Robot episode records
---*---

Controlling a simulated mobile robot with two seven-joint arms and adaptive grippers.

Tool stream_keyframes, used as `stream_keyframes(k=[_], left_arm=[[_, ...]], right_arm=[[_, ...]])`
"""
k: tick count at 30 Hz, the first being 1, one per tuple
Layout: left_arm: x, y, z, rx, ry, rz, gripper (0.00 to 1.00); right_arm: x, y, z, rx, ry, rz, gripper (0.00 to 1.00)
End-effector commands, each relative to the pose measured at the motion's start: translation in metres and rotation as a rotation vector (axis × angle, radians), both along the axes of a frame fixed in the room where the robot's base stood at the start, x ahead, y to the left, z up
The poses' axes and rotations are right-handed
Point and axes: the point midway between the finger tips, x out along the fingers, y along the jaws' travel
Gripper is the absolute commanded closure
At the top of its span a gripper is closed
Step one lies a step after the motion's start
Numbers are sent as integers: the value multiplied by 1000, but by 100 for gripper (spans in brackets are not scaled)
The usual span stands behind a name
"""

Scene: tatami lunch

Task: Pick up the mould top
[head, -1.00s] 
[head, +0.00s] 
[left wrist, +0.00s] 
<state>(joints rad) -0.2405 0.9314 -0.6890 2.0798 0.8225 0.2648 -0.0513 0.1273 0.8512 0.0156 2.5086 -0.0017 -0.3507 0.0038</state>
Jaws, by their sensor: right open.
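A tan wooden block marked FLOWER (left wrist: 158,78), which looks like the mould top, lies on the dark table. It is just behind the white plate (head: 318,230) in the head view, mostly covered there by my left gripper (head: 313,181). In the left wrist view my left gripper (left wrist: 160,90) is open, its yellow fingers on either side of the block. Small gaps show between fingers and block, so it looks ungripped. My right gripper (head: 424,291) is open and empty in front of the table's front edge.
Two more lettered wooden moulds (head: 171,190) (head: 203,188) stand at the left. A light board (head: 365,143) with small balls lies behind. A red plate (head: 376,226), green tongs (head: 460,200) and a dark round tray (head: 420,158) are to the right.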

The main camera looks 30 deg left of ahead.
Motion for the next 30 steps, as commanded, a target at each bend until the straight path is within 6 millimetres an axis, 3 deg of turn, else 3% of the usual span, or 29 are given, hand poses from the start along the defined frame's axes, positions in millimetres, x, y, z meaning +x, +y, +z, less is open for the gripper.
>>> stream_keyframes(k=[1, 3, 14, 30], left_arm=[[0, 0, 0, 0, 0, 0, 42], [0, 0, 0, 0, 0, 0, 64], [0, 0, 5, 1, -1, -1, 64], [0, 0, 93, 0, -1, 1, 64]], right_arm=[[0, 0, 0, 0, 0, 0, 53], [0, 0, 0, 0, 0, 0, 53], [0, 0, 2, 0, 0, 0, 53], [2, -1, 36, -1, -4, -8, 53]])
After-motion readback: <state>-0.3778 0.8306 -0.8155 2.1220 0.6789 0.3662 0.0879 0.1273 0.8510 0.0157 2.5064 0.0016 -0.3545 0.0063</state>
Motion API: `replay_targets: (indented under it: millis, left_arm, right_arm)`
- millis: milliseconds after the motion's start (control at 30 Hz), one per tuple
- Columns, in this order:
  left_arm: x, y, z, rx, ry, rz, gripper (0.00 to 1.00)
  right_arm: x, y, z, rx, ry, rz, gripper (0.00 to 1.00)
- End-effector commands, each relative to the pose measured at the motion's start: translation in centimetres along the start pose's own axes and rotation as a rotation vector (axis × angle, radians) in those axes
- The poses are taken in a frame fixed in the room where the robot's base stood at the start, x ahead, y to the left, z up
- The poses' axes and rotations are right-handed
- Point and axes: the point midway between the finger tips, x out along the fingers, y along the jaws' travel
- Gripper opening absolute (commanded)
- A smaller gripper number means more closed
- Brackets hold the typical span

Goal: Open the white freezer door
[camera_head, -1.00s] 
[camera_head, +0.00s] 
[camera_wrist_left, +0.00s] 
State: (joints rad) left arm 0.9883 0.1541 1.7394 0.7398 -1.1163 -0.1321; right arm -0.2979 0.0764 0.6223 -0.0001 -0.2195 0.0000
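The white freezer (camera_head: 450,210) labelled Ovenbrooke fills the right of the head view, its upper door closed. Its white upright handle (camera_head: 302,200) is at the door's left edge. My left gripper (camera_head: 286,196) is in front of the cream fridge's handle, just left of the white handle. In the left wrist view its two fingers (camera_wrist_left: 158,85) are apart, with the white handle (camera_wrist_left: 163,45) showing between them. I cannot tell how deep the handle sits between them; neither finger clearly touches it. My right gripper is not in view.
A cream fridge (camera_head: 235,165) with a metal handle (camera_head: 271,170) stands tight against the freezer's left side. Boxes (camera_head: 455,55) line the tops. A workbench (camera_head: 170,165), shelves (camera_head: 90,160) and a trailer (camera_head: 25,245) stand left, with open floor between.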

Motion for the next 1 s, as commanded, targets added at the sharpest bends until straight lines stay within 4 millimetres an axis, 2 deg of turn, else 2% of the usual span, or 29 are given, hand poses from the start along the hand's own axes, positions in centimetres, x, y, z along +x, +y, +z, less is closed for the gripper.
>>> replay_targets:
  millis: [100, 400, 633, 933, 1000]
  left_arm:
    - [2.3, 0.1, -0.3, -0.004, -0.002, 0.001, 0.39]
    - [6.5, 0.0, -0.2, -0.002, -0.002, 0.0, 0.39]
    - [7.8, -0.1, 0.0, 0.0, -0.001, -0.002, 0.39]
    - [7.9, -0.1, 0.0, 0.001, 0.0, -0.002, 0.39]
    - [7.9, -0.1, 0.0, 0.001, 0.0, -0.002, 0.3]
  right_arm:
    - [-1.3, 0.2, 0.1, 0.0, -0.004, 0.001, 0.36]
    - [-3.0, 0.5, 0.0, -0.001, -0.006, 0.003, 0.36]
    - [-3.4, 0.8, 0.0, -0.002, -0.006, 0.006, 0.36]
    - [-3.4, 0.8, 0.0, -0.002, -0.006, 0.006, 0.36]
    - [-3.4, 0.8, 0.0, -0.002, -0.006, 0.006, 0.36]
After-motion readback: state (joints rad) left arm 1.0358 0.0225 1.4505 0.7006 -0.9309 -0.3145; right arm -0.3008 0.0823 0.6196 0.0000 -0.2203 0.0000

---*---

- [What the exercise asks] Return every record above exactly as it appears.

- [Expected answer]
Controlling a simulated mobile robot with two seven-joint arms and adaptive grippers.

Tool stream_keyframes, used as `stream_keyframes(k=[_], left_arm=[[_, ...]], right_arm=[[_, ...]])`
"""
k: tick count at 30 Hz, the first being 1, one per tuple
Layout: left_arm: x, y, z, rx, ry, rz, gripper (0.00 to 1.00); right_arm: x, y, z, rx, ry, rz, gripper (0.00 to 1.00)
End-effector commands, each relative to the pose measured at the motion's start: translation in metres and rotation as a rotation vector (axis × angle, radians), both along the axes of a frame fixed in the room where the robot's base stood at the start, x ahead, y to the left, z up
The poses' axes and rotations are right-handed
Point and axes: the point midway between the finger tips, x out along the fingers, y along the jaws' travel
Gripper is the absolute commanded closure
At the top of its span a gripper is closed
Step one lies a step after the motion's start
Numbers are sent as integers: the value multiplied by 1000, but by 100 for gripper (spans in brackets are not scaled)
The usual span stands behind a name
"""

Scene: tatami lunch

Task: Pick up the mould top
[head, -1.00s] 
[head, +0.00s] 
[left wrist, +0.00s] 
<state>(joints rad) -0.2405 0.9314 -0.6890 2.0798 0.8225 0.2648 -0.0513 0.1273 0.8512 0.0156 2.5086 -0.0017 -0.3507 0.0038</state>
Jaws, by their sensor: right open.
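A tan wooden block marked FLOWER (left wrist: 158,78), which looks like the mould top, lies on the dark table. It is just behind the white plate (head: 318,230) in the head view, mostly covered there by my left gripper (head: 313,181). In the left wrist view my left gripper (left wrist: 160,90) is open, its yellow fingers on either side of the block. Small gaps show between fingers and block, so it looks ungripped. My right gripper (head: 424,291) is open and empty in front of the table's front edge.
Two more lettered wooden moulds (head: 171,190) (head: 203,188) stand at the left. A light board (head: 365,143) with small balls lies behind. A red plate (head: 376,226), green tongs (head: 460,200) and a dark round tray (head: 420,158) are to the right.

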The main camera looks 30 deg left of ahead.
Motion for the next 30 steps, as commanded, a target at each bend until the straight path is within 6 millimetres an axis, 3 deg of turn, else 3% of the usual span, or 29 are given, hand poses from the start along the defined frame's axes, positions in millimetres, x, y, z meaning +x, +y, +z, less is open for the gripper.
>>> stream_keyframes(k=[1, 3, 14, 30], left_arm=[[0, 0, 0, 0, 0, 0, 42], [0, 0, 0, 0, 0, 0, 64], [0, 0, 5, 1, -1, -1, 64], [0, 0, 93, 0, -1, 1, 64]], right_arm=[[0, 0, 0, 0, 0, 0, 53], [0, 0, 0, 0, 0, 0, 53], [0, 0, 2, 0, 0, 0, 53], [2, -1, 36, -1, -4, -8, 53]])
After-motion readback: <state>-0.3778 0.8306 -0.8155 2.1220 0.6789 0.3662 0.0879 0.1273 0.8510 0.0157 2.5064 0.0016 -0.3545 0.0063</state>
Motion API: `replay_targets: (indented under it: millis, left_arm, right_arm)`
- millis: milliseconds after the motion's start (control at 30 Hz), one per tuple
- Columns, in this order:
  left_arm: x, y, z, rx, ry, rz, gripper (0.00 to 1.00)
  right_arm: x, y, z, rx, ry, rz, gripper (0.00 to 1.00)
- End-effector commands, each relative to the pose measured at the motion's start: translation in centimetres along the start pose's own axes and rotation as a rotation vector (axis × angle, radians) in those axes
- The poses are taken in a frame fixed in the room where the robot's base stood at the start, x ahead, y to the left, z up
- The poses' axes and rotations are right-handed
- Point and axes: the point midway between the finger tips, x out along the fingers, y along the jaws' travel
- Gripper opening absolute (commanded)
- A smaller gripper number means more closed
- Brackets hold the typical span

Goal: Open the white freezer door
[camera_head, -1.00s] 
[camera_head, +0.00s] 
[camera_wrist_left, +0.00s] 
State: (joints rad) left arm 0.9883 0.1541 1.7394 0.7398 -1.1163 -0.1321; right arm -0.2979 0.0764 0.6223 -0.0001 -0.2195 0.0000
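The white freezer (camera_head: 450,210) labelled Ovenbrooke fills the right of the head view, its upper door closed. Its white upright handle (camera_head: 302,200) is at the door's left edge. My left gripper (camera_head: 286,196) is in front of the cream fridge's handle, just left of the white handle. In the left wrist view its two fingers (camera_wrist_left: 158,85) are apart, with the white handle (camera_wrist_left: 163,45) showing between them. I cannot tell how deep the handle sits between them; neither finger clearly touches it. My right gripper is not in view.
A cream fridge (camera_head: 235,165) with a metal handle (camera_head: 271,170) stands tight against the freezer's left side. Boxes (camera_head: 455,55) line the tops. A workbench (camera_head: 170,165), shelves (camera_head: 90,160) and a trailer (camera_head: 25,245) stand left, with open floor between.

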Motion for the next 1 s, as commanded, targets added at the sharpest bends until straight lines stay within 4 millimetres an axis, 2 deg of turn, else 2% of the usual span, or 29 are given, hand poses from the start along the hand's own axes, positions in centimetres, x, y, z along +x, +y, +z, less is closed for the gripper.
>>> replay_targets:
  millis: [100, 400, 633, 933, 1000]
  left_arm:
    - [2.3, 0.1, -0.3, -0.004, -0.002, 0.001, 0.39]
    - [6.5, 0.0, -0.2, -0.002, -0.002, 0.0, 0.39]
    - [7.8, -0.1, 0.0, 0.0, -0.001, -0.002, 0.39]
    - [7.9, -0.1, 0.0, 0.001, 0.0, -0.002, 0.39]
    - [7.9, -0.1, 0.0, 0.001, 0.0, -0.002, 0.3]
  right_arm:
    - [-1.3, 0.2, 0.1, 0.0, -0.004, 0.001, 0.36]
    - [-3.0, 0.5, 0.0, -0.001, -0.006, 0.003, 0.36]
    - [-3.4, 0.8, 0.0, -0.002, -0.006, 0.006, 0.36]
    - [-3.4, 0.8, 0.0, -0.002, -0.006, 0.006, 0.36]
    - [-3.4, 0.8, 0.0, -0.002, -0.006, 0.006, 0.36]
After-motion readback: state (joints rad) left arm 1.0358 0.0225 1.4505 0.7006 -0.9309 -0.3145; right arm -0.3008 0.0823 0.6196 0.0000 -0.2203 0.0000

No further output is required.